In Griechischunterricht läuft das derzeit noch recht gut, und im Neuen Testament habe ich das Gefühl auch mehr und mehr rein zu kommen. Obwohl grade die theologischen Termini natürlich nicht in meinem Wörterbuch drin sind. Da ich die Abschlussklasse „unterrichten“ soll, die nun im Sommer ihr Examen machen, befinden sich in dem Kurs schon gestandene Pastoren, die ganz gerne diskutieren. Für mich ist dann nicht nur die Sprache ein Problem, sondern vorallem die afrikanische Theologie, das Bibelverständnis und die Alltagsorientiertheit – da ich den afrikanischen Alltag ja noch gar nicht kennengelernt habe. Hitzigstes Beispiel könnte da z.B. die Frage nach der Abgabe des Zehnten sei. Steht doch im Dt 14,22-23 man möge von allem was man erntet den zehnten Teil Gott geben.
In unserer Diskussion ging es dann um das daraus abgeleitete Verständnis, dass der Kirchenzehnt bezahlt wird. Zumindest dachte ich das. So brachte ich Lk 18,12 als Kontroverse ein, dass man nicht nur einfach den Zehnt gibt, sondern nach seinen Möglichkeiten und vorallem mit offenem Herzen. Erst spät - zu spät - realisierte ich, dass es weder um die Wörter „tenth“ oder „tithes“ ging, sondern um die Frage, ob man es abgibt oder ob man es selber verspeist.

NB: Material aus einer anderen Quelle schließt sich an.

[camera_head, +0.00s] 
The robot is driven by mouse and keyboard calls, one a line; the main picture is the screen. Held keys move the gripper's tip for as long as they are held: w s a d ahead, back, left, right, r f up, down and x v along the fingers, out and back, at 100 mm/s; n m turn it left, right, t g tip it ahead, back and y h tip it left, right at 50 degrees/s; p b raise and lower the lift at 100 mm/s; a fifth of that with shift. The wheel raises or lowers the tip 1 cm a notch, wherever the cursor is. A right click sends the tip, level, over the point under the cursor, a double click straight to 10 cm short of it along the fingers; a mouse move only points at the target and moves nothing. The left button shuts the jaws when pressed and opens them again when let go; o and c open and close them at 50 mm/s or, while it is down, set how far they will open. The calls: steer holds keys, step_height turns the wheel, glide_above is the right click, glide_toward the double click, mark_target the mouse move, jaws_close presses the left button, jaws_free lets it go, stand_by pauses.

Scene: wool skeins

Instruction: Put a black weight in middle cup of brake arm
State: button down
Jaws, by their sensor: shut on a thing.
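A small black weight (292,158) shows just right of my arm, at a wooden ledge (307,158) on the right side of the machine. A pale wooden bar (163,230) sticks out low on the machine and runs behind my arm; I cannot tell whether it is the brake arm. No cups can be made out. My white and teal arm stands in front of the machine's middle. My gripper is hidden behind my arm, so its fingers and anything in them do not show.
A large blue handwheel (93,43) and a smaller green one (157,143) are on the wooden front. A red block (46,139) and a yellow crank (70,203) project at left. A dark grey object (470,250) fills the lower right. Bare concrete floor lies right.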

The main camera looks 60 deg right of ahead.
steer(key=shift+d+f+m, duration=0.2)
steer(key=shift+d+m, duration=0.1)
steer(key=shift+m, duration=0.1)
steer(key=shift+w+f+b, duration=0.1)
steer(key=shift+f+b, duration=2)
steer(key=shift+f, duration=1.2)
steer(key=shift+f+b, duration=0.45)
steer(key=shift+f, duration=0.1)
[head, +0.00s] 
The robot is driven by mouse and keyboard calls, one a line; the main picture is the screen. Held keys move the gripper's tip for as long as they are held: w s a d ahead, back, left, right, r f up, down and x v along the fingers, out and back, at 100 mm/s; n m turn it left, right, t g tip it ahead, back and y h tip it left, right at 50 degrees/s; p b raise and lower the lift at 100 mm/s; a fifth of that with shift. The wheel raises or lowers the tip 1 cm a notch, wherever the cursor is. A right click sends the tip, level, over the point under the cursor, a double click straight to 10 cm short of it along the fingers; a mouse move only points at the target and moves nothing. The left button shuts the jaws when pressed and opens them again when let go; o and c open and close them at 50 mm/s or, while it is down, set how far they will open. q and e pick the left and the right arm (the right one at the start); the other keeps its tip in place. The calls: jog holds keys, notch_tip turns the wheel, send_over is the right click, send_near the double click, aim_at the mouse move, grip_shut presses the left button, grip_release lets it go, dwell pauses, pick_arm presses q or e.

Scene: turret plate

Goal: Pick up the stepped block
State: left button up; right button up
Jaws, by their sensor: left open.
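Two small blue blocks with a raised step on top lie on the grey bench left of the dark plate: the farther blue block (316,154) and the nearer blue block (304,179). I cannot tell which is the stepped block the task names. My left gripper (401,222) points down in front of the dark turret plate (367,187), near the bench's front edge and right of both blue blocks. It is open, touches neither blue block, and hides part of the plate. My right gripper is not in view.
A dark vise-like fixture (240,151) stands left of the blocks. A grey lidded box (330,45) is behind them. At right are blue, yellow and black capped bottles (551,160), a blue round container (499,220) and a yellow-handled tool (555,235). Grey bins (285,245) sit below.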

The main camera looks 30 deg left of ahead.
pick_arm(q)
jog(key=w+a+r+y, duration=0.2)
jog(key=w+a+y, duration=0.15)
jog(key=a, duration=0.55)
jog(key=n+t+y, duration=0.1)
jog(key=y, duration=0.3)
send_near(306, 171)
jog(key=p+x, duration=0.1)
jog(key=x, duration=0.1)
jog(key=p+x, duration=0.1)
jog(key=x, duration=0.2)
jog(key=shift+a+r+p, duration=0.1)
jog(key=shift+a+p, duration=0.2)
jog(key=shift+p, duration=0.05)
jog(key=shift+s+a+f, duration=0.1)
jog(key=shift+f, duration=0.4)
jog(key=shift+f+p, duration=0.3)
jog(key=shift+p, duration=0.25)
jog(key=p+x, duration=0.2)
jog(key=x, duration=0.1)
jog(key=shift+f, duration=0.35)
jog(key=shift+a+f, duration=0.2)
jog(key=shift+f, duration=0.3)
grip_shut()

Sprachlich die größte Herausforderung ist allerdings die Musikklasse. Dachte ich doch eigentlich dass Musik als internationale Sprache bezeichnet werden könnte, merke ich nun, dass es freilich einen Unterschied macht gemeinsam zu musizieren oder ein Instrument zu unterrichten. Bisher war Kiswaheli Unterrichtssprache, weswegen manches Mal ein Lehrer dabei sitzt und dolmetscht. Zwar verunsichert es mich doch noch einigermaßen nicht zu wissen, was nun übersetzt wird – doch der gemeinsame Abschlusschoral sollte mich eigentlich gewiss machen, dass die Musik schließlich doch die Sprachbarrieren überwinden helfen kann.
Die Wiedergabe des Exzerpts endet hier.